Over the last several months I have been involved with developing uniques data science capabilities for the intelligence community, ones specifically based on exploiting insights derived from the open source intelligence (OSINT) found in the deep web. The deep web is World Wide Web (WWW) content that is not part of the Surface Web, which is indexed by standard search engines. It is usually inaccessible through traditional search engines because of the dynamic characteristics of the content and in persistent natural of its URLs. Spanning over 7,500 terabytes of data, it is the richest source of raw material that can be used to build out value.
One of the more important aspects of intelligence is being able to connect multiple seemingly unrelated events together during a time frame amenable for making actionable decisions.
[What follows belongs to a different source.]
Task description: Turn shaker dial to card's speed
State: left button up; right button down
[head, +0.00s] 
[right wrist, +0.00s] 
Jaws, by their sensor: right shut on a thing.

This capability is the optimal blend of man and machine, enabling customers to know more and know sooner. It is only in these low signal that are found in the deep web that one can use behavioral sciences (psychology and sociology) to extract outcome-oriented value.
Data in the web is mostly composed of noise, which can be unique but is often of low value. Unfortunately, the index engines of the world (Google, Bing, Yahoo) add marginal value to very few data streams that are important to any valuation process. Real value comes from correlating event networks (people performing actions) through deep web signal, which are not the purview of traditional search engines.
These deep web intelligence capabilities can be achieved in part through the use of machine learning enabled, data science driven, and hadoop-oriented enterprise information hubs. The platform support the 5 plus essential capabilities for actionable intelligence operations:
1. Scalable Infrastructure – Industry standard hardware supported through cloud-based infrastructure providers that is scales linearly with analytical demands.
2. Hadoop – Allows for computation to occur next to data storage and enables storage schema on read – stores data in native raw format.
3. Enterprise Data Science – Scalable exploratory methods, predictive algorithms, and prescriptive and machine learning.
4. Elastic Data Collection – In addition to pulling data from third party sources through APIs, bespoke data collection through scraping web services enables data analyses not capable within traditional enterprise analytics groups.
5. Temporal/Geospatial/Contextual Analyst – The ability to regionalize events, to a specific context, during a specified time (past, present, future).
6. Visualization – Effective visualization that tailors actionable results to individual needs.
The Plus – data, Data, DATA. Without data, lots of disparate data, data science platforms are of no value.
Today’s executive, inundated with TOO MUCH DATA, has limited ability to synthesize trends and actionable insights driving competitive advantage. Traditional research tools, internet and social harvesters do not correlate or predict trends. They look at hindsight or, at best, exist at the surface of things. A newer approach based on combining the behavioral analyses achievable through people and the machine learning found in scalable computational system can bridge this capability gap.